> _Instruction_: Find the lines holding the word "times" and collect them.

> _Stored data_:
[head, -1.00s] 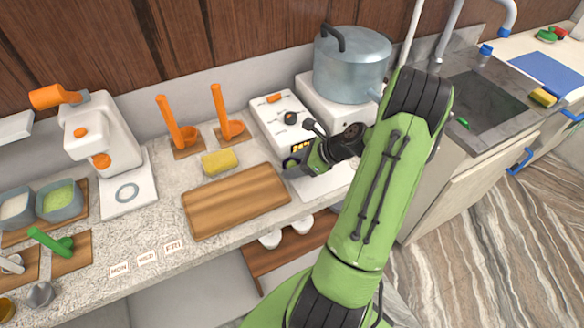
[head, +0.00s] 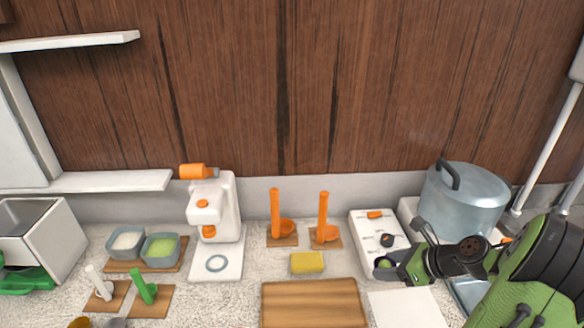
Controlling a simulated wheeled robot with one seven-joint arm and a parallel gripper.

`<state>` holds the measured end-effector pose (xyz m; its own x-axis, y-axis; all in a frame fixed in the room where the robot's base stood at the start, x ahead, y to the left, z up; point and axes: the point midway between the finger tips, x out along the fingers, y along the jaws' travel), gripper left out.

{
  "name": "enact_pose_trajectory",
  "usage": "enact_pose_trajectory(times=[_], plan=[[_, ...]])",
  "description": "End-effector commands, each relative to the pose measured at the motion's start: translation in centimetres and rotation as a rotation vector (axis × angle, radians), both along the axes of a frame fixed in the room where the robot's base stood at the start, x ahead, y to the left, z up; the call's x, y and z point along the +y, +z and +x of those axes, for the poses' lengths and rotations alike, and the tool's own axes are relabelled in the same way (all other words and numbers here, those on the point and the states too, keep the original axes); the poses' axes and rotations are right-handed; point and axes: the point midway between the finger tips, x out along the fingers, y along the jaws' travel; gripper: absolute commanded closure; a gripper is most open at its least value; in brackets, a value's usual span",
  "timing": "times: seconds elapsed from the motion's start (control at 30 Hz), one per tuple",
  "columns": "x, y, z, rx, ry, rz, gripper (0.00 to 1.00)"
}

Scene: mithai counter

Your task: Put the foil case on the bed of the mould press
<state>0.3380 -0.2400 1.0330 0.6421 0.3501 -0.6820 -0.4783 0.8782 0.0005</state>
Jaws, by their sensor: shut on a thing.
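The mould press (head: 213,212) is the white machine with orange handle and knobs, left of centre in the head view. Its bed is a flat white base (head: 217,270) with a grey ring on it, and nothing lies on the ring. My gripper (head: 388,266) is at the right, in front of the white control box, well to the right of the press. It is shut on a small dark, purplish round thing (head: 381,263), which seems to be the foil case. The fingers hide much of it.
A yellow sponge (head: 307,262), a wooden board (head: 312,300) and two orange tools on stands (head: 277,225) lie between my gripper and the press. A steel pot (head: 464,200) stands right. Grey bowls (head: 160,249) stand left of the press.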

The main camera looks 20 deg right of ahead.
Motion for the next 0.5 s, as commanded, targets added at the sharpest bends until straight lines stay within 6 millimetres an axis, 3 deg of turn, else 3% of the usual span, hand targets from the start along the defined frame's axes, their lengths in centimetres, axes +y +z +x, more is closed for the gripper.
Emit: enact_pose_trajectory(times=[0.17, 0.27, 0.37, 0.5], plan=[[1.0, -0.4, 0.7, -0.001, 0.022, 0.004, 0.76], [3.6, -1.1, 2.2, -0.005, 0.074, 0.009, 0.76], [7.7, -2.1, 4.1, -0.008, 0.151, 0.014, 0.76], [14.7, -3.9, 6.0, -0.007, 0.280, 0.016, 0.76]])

> _Output of the exercise_:
  "usage": "enact_pose_trajectory(times=[_], plan=[[_, ...]])",
  "timing": "times: seconds elapsed from the motion's start (control at 30 Hz), one per tuple",
Emit: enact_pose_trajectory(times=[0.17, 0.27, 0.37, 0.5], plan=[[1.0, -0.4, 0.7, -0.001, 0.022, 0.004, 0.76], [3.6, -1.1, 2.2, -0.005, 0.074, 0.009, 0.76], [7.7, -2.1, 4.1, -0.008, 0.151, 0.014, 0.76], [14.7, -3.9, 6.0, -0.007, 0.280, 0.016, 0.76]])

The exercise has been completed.